▶ **Do this**
Pull out every line with the word "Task".

▶ **Record set**

## begin

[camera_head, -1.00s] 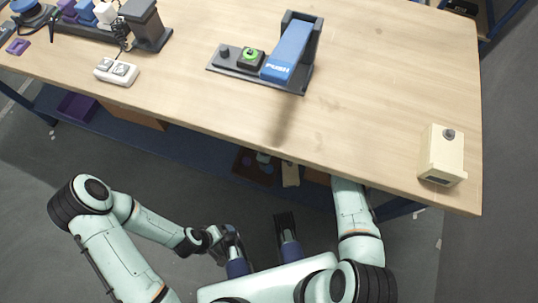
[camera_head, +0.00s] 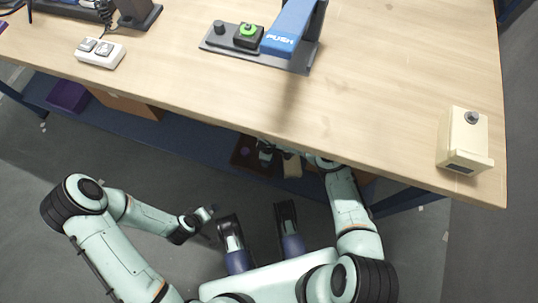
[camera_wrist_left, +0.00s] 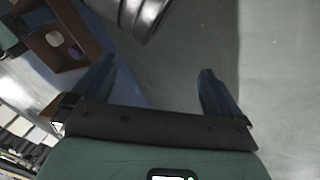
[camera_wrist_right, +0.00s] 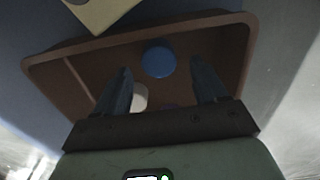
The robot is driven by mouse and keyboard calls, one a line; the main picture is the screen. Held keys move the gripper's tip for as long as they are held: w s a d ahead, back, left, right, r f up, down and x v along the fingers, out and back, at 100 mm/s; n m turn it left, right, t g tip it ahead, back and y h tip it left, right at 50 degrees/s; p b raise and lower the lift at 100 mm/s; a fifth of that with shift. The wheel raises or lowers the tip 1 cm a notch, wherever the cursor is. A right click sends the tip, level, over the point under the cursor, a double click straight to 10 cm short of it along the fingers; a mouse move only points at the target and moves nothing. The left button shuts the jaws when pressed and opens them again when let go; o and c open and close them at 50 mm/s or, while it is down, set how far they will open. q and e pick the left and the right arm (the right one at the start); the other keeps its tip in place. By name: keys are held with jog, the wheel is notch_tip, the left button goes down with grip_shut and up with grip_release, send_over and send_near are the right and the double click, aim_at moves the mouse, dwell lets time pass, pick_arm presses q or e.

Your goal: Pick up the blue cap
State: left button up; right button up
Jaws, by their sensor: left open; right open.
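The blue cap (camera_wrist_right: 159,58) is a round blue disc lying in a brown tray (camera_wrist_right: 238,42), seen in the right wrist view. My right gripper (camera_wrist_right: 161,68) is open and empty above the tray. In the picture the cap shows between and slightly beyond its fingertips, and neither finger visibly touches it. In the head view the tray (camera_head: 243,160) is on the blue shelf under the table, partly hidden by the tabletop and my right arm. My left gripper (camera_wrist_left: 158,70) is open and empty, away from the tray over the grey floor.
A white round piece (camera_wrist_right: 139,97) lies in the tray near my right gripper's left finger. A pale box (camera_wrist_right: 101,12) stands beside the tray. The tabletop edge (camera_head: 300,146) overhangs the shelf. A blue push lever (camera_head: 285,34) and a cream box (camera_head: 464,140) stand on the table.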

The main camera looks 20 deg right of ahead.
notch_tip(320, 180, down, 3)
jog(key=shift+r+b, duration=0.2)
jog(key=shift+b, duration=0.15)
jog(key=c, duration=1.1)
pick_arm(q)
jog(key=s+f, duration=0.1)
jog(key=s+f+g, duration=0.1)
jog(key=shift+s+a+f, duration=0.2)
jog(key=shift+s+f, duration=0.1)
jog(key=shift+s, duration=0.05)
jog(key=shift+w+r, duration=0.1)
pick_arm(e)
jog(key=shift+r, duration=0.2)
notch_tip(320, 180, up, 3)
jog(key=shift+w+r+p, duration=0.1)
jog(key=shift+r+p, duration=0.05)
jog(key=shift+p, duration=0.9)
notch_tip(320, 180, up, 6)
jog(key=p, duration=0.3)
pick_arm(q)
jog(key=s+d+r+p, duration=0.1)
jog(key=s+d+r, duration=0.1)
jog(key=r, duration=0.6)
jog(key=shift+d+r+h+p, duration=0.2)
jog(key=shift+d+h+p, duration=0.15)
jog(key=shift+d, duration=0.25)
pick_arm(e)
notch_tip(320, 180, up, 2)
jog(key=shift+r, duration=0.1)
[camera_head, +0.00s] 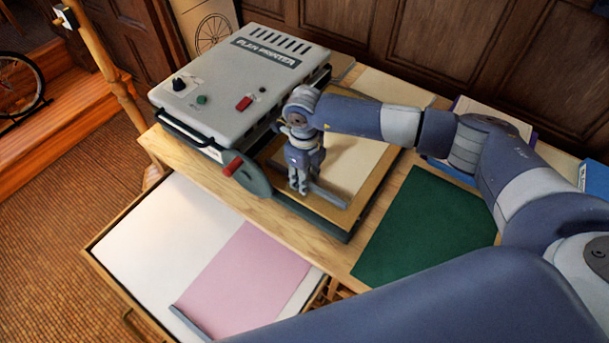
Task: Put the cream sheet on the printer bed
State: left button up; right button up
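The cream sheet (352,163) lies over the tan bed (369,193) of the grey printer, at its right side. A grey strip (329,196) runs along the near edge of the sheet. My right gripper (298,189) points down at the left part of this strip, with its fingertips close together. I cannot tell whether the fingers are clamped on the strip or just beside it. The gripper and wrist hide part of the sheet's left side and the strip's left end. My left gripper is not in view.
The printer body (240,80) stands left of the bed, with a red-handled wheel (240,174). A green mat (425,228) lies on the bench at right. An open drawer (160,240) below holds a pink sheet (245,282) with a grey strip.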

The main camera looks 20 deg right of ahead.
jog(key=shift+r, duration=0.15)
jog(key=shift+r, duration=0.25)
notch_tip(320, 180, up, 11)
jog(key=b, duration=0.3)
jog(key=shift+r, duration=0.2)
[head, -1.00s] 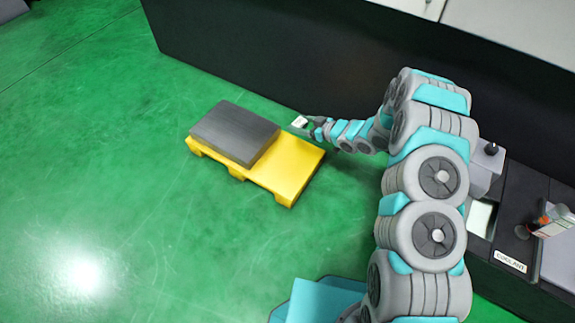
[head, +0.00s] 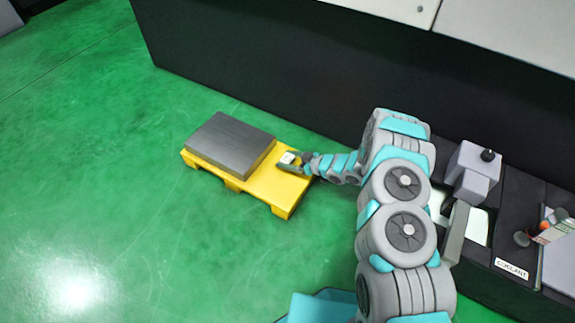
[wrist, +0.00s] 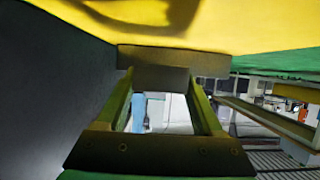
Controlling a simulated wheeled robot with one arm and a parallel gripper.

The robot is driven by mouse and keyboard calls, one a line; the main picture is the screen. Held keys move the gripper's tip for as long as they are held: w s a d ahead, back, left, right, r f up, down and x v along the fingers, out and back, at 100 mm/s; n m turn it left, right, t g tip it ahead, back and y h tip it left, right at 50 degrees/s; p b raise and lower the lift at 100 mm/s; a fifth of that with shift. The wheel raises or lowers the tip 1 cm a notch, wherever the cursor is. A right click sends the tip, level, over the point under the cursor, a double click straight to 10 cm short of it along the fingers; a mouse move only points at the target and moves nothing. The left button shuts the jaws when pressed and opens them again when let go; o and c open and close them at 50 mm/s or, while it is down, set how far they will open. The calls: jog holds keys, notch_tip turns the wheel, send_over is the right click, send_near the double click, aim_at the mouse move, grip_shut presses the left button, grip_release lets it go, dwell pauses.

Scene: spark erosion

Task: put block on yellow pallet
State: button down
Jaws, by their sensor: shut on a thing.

## end

▶ **Solved exercise**
Task: Put the cream sheet on the printer bed
Task: put block on yellow pallet

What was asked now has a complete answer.